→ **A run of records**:
+---+

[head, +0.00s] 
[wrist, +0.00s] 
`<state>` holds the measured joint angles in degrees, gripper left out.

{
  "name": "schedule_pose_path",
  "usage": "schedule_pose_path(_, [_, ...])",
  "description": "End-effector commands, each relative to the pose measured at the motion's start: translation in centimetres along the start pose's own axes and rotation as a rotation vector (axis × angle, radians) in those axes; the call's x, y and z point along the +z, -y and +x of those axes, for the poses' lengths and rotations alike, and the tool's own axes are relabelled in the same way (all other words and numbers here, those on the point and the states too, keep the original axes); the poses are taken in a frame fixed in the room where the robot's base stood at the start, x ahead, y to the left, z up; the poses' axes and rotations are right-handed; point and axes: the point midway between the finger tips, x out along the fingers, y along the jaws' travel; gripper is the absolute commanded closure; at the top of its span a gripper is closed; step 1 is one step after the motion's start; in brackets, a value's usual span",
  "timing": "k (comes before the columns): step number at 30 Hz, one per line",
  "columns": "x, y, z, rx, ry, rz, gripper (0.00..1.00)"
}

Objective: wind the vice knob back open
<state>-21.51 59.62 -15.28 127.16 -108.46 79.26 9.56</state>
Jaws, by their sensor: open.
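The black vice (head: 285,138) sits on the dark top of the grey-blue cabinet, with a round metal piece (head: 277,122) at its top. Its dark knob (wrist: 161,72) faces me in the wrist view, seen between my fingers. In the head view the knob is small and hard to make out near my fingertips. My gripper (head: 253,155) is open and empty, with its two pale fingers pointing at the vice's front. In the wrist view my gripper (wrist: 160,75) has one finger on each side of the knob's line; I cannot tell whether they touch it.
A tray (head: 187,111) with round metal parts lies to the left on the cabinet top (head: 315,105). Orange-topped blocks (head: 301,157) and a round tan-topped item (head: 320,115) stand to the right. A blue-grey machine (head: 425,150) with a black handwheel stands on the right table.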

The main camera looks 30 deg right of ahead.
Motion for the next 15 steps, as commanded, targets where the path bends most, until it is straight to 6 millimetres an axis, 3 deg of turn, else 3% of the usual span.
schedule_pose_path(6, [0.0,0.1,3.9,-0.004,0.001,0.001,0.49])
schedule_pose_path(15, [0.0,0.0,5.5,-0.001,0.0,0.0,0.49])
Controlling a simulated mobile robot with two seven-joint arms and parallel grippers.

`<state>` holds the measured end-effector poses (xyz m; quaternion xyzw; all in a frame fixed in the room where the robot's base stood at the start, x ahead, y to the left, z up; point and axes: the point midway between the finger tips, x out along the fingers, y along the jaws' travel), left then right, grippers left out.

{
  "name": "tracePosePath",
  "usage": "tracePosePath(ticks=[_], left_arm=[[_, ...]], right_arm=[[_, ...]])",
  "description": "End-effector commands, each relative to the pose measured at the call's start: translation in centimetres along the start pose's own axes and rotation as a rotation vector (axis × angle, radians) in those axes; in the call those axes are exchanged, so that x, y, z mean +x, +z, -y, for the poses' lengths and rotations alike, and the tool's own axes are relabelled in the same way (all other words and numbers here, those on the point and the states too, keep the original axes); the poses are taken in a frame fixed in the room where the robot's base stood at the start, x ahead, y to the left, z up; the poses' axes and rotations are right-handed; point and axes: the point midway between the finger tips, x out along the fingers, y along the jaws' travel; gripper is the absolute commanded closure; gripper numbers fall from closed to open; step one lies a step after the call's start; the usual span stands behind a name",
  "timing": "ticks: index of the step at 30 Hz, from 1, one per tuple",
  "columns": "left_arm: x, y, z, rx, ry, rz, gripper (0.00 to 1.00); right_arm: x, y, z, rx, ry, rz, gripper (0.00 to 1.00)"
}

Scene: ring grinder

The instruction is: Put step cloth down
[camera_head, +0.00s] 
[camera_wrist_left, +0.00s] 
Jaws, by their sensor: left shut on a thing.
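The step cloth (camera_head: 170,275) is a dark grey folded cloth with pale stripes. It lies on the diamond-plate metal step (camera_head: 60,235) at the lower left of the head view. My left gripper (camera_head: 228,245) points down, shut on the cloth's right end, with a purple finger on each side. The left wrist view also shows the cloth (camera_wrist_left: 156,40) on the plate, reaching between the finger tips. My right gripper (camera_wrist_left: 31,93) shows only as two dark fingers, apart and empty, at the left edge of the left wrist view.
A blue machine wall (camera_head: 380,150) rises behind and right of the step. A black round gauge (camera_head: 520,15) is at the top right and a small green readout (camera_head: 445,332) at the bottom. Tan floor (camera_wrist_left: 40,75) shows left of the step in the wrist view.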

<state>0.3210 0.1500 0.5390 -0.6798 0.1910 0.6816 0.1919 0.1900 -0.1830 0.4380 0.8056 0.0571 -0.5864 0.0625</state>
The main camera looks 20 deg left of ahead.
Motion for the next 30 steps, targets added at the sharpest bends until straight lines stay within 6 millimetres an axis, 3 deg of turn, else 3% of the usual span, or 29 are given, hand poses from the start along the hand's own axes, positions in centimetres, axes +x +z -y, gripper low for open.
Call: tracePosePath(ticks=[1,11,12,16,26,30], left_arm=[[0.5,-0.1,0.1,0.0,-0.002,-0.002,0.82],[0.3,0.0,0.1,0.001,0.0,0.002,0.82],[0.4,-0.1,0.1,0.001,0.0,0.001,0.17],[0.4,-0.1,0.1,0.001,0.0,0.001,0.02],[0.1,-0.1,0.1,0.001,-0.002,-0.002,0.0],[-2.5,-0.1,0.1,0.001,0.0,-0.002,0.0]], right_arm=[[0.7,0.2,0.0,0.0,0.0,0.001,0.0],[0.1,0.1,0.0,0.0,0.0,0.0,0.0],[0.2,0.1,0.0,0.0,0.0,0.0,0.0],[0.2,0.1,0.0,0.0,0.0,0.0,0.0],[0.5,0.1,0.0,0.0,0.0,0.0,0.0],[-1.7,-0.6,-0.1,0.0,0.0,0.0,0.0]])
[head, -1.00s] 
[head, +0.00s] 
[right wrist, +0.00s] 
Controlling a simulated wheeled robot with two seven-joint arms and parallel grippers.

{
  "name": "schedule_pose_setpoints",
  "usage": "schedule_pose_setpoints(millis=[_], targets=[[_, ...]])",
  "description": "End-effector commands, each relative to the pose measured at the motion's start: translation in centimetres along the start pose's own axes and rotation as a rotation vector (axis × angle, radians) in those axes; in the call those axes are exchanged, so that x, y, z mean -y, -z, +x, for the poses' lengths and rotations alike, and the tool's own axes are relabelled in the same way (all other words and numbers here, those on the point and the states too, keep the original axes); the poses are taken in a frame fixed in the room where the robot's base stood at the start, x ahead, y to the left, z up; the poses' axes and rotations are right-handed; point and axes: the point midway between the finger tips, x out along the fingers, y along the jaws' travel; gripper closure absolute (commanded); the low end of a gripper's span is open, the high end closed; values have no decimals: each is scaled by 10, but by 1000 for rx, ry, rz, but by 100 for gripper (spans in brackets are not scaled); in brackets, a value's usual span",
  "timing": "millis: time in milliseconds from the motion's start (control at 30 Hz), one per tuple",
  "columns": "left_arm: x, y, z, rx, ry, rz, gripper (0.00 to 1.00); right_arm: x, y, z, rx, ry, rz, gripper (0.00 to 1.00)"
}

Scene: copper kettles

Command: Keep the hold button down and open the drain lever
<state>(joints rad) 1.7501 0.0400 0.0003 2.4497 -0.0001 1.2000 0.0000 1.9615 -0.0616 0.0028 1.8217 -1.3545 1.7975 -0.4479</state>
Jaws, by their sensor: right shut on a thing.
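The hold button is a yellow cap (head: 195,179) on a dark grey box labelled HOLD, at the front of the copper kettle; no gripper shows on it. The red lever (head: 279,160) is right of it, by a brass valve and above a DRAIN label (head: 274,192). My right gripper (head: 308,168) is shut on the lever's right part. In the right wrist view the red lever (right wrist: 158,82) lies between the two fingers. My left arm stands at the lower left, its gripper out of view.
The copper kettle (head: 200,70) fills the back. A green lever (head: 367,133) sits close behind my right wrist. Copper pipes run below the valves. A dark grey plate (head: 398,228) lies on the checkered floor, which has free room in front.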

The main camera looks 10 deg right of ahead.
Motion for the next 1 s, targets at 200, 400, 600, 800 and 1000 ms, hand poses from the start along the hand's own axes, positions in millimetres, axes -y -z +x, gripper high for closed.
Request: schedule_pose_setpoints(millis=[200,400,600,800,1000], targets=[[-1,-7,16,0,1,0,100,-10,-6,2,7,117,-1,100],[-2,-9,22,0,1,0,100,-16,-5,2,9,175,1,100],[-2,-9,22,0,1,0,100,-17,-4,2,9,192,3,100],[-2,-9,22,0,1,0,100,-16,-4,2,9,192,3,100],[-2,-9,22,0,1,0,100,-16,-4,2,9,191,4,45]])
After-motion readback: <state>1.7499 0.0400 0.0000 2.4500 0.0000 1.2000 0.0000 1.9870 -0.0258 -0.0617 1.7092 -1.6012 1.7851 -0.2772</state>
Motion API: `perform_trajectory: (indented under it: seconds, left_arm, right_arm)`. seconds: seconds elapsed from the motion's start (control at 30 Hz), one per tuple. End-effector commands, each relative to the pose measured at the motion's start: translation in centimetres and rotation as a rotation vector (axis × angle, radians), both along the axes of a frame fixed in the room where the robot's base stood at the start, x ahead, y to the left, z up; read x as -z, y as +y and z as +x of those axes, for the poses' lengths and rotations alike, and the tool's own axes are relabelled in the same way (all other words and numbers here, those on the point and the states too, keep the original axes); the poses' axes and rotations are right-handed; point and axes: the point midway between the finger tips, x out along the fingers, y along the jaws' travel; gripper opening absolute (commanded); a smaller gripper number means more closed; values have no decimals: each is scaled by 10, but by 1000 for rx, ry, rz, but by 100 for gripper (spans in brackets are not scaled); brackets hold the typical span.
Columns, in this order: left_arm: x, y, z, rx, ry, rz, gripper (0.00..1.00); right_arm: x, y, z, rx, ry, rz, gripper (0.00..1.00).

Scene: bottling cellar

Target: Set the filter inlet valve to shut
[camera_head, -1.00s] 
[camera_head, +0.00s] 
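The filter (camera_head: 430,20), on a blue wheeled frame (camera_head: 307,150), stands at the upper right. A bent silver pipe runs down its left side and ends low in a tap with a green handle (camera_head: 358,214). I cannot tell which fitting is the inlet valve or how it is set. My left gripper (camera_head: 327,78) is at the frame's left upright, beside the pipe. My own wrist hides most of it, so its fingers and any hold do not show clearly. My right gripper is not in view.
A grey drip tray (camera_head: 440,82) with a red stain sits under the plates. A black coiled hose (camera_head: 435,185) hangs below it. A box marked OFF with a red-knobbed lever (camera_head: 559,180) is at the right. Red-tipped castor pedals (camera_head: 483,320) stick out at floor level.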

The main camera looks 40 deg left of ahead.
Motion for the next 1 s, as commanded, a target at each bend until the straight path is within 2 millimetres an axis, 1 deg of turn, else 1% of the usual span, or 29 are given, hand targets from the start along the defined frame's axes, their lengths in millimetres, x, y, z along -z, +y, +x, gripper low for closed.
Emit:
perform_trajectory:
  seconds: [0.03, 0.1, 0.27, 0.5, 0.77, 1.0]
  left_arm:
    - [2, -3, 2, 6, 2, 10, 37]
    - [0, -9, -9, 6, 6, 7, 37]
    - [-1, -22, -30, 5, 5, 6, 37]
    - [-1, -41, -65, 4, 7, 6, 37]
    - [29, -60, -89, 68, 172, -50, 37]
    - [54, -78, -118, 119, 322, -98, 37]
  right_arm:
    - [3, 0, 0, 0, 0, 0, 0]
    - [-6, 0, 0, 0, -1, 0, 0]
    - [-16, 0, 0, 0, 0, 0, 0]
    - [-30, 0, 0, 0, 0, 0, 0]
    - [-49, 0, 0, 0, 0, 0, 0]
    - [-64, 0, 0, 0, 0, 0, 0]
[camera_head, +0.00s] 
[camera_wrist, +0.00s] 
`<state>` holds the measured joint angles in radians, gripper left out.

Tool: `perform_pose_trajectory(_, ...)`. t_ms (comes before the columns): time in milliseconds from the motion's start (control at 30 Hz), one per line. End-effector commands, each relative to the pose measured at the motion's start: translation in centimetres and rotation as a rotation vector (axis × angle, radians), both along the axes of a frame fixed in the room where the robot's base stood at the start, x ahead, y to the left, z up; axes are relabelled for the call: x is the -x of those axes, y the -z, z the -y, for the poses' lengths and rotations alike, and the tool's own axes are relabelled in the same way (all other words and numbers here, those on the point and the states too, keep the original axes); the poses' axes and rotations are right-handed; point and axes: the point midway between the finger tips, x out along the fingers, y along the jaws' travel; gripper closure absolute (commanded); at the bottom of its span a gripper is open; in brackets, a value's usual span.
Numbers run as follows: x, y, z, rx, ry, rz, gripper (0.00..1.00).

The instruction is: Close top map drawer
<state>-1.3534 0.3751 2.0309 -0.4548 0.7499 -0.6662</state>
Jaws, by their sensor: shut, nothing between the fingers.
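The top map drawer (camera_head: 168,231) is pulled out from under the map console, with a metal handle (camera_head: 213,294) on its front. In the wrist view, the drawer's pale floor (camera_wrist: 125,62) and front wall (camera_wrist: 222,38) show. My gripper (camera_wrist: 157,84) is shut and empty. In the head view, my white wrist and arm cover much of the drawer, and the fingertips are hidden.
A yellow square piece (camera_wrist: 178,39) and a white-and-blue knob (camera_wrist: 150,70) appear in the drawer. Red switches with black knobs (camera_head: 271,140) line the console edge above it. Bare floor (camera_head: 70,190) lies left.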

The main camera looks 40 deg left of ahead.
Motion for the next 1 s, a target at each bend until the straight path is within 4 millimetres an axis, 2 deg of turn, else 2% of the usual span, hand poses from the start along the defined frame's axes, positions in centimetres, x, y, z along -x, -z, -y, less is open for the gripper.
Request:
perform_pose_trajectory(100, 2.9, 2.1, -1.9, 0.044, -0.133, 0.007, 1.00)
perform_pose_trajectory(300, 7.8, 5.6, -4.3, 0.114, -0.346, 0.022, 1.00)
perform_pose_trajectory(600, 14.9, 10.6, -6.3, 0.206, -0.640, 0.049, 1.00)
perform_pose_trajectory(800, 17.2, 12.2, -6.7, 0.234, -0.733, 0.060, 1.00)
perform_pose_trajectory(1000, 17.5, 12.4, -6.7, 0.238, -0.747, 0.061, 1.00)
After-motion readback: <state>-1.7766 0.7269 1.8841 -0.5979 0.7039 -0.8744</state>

+---+

→ **Given instruction**: Begin with the line containing "Numbers run as", end with the line containing "<state>-1.3534 0.3751 2.0309", and repeat every line in that stretch exactly.

→ **Answer**:
Numbers run as follows: x, y, z, rx, ry, rz, gripper (0.00..1.00).

The instruction is: Close top map drawer
<state>-1.3534 0.3751 2.0309 -0.4548 0.7499 -0.6662</state>

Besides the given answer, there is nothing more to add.